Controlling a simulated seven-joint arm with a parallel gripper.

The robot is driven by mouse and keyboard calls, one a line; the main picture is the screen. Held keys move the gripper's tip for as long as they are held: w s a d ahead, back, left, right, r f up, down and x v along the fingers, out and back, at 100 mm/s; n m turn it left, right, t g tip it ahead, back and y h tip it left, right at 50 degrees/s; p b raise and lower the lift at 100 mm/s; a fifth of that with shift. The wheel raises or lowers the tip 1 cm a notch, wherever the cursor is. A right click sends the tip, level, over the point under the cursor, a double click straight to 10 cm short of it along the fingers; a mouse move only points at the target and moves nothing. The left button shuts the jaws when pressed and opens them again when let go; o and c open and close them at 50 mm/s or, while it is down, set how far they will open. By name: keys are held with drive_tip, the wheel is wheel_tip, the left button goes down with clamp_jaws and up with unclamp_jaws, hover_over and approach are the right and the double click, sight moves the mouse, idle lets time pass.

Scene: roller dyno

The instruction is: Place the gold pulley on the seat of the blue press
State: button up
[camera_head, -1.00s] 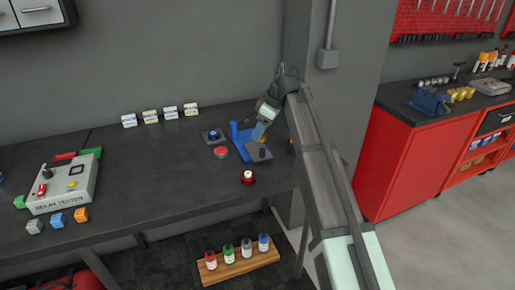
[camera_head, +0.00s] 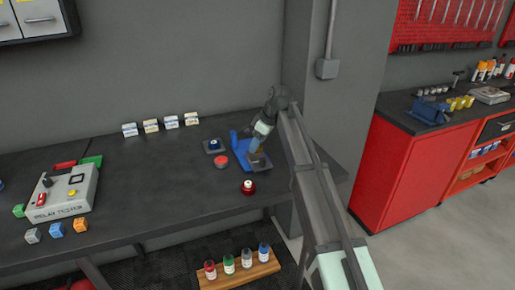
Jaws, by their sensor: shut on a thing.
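The blue press (camera_head: 239,147) stands near the right end of the dark workbench, with an upright blue part at its left and a blue base. My gripper (camera_head: 257,155) points down just right of the upright part, over the press area. It is shut on a small thing, of which only a tan-gold bit shows at the fingertips; I take it for the gold pulley. The fingers hide most of it. I cannot tell whether it touches the seat, which is also hidden. A dark plate (camera_head: 262,168) shows below the gripper.
Close by on the bench are a red round button (camera_head: 221,162), a blue-topped piece on a dark base (camera_head: 214,146) and a dark red round part (camera_head: 248,187). A relay tester (camera_head: 62,192) stands at the left. The middle of the bench (camera_head: 150,185) is clear.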

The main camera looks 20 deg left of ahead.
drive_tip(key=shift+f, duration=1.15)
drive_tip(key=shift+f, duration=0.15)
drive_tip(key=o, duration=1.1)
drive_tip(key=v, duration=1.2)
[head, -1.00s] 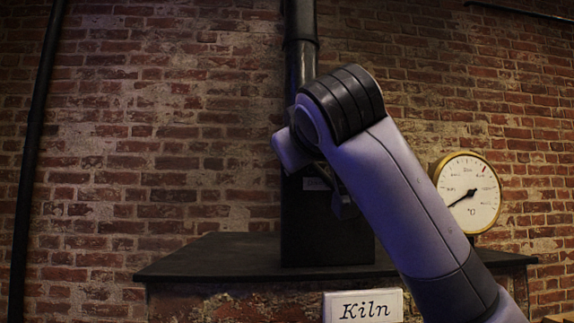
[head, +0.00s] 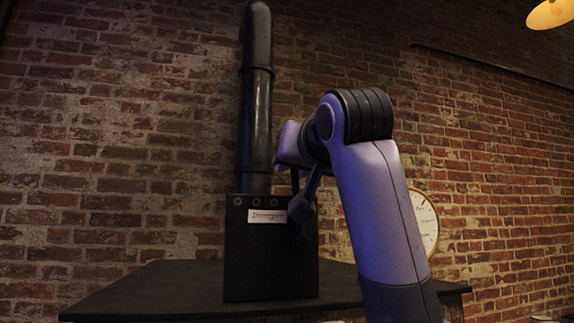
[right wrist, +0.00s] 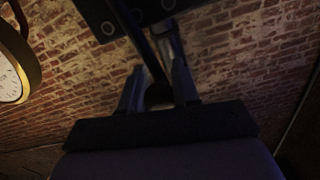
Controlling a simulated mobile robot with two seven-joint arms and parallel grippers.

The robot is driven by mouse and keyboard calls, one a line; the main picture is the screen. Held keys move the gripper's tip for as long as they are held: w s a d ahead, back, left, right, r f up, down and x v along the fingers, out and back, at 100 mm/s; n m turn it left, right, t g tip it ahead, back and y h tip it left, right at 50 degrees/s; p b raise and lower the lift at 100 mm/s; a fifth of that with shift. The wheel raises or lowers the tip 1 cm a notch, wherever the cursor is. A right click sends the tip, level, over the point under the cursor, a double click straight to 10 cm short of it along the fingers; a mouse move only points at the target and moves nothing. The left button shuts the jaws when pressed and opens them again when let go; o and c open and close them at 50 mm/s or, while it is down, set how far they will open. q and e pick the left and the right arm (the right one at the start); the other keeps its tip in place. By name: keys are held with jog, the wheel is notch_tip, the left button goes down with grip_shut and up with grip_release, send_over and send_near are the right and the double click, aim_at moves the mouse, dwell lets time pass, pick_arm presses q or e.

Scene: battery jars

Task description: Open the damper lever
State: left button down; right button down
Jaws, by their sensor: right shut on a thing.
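The damper box (head: 250,265) is a dark box with a white label (head: 267,216), standing on the kiln's black top under a black flue pipe. My right gripper (head: 303,208) is in front of the box's right side, and my own wrist hides part of it. In the right wrist view my right gripper (right wrist: 156,75) has its fingers on both sides of the dark damper lever (right wrist: 146,50), near its rounded end, and is shut on it. The lever is hard to make out in the head view. My left gripper is not in view.
The flue pipe (head: 256,120) rises behind the label. A round gauge (head: 426,222) is on the brick wall, partly behind my right arm; it also shows in the right wrist view (right wrist: 10,78). The kiln top (head: 165,285) is bare left of the box. A lamp (head: 550,14) hangs upper right.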

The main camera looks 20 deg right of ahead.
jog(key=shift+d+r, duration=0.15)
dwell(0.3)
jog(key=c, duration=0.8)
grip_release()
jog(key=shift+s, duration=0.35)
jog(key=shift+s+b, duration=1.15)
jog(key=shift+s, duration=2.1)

● **Your goal**
Each line above that includes "simulated" should be shown.

● **Solution for this problem**
Controlling a simulated seven-joint arm with a parallel gripper.
Controlling a simulated mobile robot with two seven-joint arms and parallel grippers.

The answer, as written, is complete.